● Records to process
====

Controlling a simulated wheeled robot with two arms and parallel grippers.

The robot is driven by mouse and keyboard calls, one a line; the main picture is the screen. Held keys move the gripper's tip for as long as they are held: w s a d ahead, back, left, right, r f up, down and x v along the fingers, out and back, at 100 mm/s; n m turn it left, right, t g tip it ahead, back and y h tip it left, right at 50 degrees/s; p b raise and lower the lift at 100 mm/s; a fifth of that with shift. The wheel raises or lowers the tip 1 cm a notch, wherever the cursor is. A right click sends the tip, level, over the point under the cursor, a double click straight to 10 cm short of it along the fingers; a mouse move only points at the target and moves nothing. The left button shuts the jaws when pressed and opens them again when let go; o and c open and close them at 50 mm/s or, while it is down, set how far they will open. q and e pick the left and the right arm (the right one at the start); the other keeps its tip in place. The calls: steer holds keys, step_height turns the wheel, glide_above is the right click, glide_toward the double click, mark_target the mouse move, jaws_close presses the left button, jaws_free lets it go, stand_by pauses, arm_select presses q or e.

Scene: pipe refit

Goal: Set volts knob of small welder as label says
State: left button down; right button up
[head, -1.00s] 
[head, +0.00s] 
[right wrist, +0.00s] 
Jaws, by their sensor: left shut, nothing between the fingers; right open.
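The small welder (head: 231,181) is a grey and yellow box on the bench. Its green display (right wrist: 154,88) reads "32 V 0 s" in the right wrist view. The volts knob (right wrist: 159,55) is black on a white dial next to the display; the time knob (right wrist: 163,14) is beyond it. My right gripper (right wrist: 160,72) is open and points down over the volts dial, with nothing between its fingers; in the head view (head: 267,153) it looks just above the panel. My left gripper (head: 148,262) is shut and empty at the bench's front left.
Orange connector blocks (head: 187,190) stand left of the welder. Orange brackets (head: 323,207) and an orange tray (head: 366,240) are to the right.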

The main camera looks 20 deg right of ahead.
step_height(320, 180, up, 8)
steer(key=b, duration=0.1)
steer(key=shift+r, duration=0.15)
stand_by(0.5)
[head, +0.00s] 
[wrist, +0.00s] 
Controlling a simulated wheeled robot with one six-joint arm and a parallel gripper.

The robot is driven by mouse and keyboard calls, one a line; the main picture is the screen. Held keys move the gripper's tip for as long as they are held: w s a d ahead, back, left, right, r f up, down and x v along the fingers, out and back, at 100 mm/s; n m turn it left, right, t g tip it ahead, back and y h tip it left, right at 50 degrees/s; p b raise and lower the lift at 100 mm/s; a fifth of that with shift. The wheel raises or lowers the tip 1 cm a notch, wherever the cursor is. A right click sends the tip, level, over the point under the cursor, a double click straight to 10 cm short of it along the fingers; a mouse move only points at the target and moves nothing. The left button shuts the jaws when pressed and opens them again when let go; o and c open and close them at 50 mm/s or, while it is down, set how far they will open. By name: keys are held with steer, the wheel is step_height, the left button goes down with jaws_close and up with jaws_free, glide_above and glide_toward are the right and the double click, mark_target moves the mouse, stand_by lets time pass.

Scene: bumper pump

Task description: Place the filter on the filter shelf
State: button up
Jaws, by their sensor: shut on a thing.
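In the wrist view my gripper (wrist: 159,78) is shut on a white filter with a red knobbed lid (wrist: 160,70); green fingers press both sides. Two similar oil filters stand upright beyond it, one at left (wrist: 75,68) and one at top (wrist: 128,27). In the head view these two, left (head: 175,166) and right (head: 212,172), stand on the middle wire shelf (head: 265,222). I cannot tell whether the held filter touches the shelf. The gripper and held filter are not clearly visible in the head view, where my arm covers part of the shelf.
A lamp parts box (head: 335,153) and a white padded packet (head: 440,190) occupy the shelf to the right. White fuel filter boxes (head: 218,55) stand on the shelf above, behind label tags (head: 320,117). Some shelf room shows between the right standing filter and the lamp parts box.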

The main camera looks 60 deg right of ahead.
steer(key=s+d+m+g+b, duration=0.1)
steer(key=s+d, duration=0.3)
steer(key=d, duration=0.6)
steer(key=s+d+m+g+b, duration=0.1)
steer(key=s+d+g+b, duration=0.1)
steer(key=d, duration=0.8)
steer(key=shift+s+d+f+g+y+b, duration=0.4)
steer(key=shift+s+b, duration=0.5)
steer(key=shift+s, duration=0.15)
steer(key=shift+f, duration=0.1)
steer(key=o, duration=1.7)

====

● What the exercise asks
Search the data for the word "Controlling" and copy each line where it appears.

● Solution
Controlling a simulated wheeled robot with two arms and parallel grippers.
Controlling a simulated wheeled robot with one six-joint arm and a parallel gripper.

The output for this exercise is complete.